Task brief: What is needed is an exact copy of the lines from the line containing "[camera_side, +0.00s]" to the line containing "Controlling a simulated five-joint", both lines included, and nothing else.
▬▬▬▬▬▬▬▬▬▬
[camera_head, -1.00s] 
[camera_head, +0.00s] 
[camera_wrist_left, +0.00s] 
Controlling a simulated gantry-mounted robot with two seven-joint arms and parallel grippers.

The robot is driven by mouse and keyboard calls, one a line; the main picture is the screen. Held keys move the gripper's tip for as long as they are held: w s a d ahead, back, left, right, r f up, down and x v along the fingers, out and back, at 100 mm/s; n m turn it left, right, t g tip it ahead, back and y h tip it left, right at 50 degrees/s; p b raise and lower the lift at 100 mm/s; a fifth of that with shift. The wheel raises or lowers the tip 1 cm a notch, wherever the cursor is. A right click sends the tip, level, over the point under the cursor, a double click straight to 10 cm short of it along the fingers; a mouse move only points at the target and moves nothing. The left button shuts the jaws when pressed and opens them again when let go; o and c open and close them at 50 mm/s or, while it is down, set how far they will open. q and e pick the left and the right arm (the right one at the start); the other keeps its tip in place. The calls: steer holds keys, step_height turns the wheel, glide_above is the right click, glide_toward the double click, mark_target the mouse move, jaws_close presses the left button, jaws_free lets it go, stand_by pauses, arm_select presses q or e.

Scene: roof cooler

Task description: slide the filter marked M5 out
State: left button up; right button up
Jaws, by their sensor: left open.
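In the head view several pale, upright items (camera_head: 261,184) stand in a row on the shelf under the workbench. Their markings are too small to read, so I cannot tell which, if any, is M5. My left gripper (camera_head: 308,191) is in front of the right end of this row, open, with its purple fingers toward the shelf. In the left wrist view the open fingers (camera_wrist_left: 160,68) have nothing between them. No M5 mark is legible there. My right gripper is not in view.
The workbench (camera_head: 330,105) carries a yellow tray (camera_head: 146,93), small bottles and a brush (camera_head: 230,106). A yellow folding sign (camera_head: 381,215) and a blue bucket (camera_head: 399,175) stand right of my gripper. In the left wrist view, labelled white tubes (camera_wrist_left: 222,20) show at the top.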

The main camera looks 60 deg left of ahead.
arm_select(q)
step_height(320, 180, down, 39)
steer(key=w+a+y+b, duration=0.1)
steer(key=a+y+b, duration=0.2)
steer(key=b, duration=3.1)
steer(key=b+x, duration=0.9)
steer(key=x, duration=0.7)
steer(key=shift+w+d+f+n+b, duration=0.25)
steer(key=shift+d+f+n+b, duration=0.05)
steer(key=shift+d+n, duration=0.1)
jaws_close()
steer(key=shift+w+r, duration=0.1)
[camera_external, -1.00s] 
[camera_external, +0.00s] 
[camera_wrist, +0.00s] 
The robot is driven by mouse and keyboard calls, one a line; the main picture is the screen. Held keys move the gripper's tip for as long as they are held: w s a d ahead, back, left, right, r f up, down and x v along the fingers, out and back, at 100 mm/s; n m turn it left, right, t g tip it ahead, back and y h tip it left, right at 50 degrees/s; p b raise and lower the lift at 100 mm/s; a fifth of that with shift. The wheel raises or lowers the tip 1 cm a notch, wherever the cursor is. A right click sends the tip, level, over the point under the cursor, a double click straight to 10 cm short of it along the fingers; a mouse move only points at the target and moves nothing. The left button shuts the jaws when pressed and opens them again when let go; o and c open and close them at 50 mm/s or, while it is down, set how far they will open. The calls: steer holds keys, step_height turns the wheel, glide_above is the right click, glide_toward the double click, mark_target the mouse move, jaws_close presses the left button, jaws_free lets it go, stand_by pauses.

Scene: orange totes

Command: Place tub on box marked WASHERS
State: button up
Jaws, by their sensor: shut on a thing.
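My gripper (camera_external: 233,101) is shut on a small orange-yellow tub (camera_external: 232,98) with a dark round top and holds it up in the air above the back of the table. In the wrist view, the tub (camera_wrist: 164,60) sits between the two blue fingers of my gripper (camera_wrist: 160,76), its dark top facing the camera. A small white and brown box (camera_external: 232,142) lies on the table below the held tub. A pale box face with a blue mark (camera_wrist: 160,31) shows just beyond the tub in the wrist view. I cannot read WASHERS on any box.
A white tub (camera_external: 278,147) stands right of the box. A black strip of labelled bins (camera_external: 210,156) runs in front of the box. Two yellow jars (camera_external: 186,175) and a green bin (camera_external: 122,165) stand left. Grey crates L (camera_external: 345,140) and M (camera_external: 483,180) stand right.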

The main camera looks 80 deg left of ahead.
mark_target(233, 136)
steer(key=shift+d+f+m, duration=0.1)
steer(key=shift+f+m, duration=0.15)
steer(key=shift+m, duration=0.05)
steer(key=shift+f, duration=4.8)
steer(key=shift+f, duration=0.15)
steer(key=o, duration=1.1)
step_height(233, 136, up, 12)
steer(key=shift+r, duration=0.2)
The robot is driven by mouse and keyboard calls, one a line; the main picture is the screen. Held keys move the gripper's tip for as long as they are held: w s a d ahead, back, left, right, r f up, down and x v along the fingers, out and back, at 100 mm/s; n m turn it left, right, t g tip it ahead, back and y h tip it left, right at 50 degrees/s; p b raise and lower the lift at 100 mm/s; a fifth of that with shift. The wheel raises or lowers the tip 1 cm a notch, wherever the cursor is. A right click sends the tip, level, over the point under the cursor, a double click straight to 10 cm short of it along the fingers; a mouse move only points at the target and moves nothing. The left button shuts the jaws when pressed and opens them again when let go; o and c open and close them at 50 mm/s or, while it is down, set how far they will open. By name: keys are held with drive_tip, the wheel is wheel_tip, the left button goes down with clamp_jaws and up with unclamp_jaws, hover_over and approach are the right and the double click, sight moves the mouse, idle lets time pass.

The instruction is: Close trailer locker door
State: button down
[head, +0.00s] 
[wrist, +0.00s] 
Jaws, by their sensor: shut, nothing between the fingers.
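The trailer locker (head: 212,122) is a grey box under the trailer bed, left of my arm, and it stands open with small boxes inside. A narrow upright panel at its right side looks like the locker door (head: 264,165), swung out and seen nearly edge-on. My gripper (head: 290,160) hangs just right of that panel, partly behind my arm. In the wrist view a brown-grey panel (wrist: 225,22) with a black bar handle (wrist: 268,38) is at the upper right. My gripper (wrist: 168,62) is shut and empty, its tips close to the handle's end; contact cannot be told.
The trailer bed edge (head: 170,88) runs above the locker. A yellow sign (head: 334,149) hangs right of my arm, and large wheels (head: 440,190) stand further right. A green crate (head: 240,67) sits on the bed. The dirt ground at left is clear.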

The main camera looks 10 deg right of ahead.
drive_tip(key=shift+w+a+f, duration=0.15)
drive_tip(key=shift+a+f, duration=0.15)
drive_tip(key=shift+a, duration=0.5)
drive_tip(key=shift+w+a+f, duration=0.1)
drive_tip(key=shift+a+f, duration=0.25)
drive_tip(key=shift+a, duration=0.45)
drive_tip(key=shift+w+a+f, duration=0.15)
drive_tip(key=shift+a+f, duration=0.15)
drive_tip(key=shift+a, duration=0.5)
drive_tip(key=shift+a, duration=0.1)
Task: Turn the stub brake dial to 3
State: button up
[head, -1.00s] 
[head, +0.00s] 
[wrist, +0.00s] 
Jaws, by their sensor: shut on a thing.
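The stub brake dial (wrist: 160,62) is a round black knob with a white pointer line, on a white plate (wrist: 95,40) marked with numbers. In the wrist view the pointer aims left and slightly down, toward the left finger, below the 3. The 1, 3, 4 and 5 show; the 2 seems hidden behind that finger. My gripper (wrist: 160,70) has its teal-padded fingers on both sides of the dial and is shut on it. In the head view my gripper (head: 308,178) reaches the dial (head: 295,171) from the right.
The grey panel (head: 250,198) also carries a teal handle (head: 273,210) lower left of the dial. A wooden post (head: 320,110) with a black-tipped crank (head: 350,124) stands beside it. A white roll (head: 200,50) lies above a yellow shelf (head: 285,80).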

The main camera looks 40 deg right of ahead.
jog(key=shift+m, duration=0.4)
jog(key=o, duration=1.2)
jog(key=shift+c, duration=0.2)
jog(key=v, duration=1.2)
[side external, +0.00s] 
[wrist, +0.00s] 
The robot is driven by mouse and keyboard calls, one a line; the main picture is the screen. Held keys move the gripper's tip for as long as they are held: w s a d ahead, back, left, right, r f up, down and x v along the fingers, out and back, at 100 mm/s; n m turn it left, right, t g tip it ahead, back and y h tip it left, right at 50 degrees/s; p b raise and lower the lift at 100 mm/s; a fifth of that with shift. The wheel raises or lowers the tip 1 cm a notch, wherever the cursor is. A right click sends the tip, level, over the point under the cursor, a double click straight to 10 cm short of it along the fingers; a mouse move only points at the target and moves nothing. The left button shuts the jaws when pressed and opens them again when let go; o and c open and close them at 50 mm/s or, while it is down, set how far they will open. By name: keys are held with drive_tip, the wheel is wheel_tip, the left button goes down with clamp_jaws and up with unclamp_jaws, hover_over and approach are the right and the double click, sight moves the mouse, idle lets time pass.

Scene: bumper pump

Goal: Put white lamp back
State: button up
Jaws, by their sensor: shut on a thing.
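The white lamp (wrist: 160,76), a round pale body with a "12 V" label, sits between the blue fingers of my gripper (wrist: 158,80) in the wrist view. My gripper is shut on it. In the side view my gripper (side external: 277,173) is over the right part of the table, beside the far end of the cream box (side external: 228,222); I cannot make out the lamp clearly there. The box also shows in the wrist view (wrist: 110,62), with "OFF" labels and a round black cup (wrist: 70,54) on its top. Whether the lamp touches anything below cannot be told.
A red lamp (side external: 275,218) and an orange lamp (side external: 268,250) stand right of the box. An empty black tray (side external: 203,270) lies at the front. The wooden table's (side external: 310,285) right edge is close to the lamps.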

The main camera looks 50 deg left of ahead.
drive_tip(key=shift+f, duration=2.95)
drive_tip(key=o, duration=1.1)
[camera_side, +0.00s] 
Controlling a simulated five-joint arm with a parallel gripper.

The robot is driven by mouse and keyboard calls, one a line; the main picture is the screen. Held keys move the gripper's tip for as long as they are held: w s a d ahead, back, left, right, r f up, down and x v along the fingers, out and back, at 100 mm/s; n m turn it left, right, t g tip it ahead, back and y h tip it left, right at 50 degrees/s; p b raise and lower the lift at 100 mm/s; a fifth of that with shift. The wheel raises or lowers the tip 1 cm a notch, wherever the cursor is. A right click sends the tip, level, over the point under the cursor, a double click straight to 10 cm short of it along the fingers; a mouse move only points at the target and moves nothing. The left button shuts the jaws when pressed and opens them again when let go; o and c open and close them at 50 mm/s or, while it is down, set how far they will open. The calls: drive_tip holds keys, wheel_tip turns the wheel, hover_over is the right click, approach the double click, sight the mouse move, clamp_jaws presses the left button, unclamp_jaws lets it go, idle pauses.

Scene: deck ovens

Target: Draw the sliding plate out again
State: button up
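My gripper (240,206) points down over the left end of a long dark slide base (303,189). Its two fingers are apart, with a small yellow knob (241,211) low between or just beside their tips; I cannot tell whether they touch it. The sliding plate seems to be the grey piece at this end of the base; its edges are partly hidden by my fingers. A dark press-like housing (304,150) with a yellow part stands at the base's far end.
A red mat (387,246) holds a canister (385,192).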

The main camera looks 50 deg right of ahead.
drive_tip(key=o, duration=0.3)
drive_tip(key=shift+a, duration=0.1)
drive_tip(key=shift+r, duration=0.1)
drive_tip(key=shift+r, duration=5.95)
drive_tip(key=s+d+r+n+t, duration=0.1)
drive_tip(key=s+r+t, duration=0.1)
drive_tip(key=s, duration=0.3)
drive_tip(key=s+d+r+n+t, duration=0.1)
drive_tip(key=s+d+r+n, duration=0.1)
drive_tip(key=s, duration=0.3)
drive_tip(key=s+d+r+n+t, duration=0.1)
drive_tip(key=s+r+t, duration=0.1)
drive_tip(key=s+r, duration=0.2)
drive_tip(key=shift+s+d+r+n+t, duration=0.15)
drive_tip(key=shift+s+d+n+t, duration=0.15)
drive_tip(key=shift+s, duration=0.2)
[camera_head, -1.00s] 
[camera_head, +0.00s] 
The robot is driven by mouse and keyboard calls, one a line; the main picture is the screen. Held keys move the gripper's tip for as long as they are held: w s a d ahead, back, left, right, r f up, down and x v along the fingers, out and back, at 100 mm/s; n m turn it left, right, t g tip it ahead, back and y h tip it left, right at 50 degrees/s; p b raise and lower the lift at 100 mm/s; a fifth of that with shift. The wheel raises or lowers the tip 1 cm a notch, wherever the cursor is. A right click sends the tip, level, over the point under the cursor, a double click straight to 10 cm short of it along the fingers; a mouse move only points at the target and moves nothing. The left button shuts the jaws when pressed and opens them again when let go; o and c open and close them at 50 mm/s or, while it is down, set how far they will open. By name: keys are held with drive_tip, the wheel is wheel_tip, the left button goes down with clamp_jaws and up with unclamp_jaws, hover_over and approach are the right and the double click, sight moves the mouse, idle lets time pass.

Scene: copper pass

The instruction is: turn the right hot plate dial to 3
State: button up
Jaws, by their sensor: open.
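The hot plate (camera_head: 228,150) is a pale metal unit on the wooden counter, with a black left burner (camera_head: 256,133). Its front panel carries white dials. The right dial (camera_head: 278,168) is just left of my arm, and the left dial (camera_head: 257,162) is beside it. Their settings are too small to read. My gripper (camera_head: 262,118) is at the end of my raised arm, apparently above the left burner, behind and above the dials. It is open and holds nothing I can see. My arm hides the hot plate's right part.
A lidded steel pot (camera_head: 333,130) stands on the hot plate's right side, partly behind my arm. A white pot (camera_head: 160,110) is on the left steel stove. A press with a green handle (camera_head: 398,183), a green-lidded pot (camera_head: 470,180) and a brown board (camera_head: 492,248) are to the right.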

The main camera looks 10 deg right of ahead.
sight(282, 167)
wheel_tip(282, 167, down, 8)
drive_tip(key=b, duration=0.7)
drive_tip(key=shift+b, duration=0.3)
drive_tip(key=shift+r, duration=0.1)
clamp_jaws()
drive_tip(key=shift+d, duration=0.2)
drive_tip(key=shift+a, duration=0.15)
▬▬▬▬▬▬▬▬▬▬
Complete response:
[camera_side, +0.00s] 
Controlling a simulated five-joint arm with a parallel gripper.

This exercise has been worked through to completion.